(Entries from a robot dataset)
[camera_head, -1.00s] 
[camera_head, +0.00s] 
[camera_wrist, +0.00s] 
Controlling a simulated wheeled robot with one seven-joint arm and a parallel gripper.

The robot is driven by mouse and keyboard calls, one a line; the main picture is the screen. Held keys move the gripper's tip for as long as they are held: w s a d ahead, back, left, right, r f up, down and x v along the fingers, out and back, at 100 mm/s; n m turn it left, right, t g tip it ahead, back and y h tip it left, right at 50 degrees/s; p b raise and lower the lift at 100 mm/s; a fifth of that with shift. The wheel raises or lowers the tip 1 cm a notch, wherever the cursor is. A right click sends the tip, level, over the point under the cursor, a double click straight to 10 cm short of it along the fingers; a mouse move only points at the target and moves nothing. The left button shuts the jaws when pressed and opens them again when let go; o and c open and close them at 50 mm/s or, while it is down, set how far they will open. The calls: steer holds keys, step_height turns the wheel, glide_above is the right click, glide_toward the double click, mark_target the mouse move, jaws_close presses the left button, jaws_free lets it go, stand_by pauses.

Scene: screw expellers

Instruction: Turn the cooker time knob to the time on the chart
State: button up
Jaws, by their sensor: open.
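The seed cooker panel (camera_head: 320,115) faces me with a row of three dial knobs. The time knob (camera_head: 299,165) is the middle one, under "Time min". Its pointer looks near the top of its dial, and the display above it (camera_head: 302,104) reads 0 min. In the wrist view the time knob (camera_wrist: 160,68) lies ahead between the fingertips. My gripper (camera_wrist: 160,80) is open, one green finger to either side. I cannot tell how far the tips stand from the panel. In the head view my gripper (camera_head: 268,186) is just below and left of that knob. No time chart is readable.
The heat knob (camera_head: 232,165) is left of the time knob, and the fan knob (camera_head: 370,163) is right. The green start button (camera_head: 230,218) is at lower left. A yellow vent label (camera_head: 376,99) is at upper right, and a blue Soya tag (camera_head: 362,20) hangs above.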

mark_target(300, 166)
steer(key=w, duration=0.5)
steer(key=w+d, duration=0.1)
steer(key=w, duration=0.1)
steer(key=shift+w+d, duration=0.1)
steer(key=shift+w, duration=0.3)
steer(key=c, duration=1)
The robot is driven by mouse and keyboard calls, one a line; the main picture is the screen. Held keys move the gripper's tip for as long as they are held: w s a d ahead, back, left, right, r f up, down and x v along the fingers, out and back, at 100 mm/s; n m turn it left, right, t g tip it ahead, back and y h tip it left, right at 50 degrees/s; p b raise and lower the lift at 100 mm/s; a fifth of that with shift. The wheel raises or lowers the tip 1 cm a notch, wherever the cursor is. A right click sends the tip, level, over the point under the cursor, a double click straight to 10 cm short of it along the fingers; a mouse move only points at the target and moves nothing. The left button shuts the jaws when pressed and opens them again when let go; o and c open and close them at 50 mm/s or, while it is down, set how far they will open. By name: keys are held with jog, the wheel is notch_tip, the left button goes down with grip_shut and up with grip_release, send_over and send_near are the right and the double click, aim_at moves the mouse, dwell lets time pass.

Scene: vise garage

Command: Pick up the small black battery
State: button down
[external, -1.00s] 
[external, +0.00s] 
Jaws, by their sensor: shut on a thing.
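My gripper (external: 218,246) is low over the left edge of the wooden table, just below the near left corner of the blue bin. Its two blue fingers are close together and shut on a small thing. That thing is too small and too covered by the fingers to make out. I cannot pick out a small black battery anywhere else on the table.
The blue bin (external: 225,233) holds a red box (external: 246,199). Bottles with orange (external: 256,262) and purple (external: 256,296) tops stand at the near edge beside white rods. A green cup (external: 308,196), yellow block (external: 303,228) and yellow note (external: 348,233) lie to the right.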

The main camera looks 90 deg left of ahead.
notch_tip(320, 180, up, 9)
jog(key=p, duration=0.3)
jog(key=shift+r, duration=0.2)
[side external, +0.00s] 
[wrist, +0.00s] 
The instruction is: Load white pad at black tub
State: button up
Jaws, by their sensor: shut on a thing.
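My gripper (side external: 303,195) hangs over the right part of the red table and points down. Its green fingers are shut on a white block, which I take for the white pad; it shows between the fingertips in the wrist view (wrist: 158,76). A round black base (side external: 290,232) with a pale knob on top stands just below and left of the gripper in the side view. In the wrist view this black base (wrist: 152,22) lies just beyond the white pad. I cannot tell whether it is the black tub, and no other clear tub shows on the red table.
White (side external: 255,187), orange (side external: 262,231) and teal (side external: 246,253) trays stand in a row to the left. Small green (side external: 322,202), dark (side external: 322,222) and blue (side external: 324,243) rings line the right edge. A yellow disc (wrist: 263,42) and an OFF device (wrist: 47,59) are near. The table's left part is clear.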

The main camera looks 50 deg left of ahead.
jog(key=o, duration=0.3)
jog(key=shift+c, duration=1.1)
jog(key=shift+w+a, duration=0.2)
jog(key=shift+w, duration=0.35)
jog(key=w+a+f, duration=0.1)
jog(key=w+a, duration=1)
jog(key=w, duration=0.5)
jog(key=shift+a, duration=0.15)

**WHAT IS REQUIRED**
Identify lines with the string "Scene". Copy each one.

**WRITTEN RESPONSE**
Scene: screw expellers
Scene: vise garage

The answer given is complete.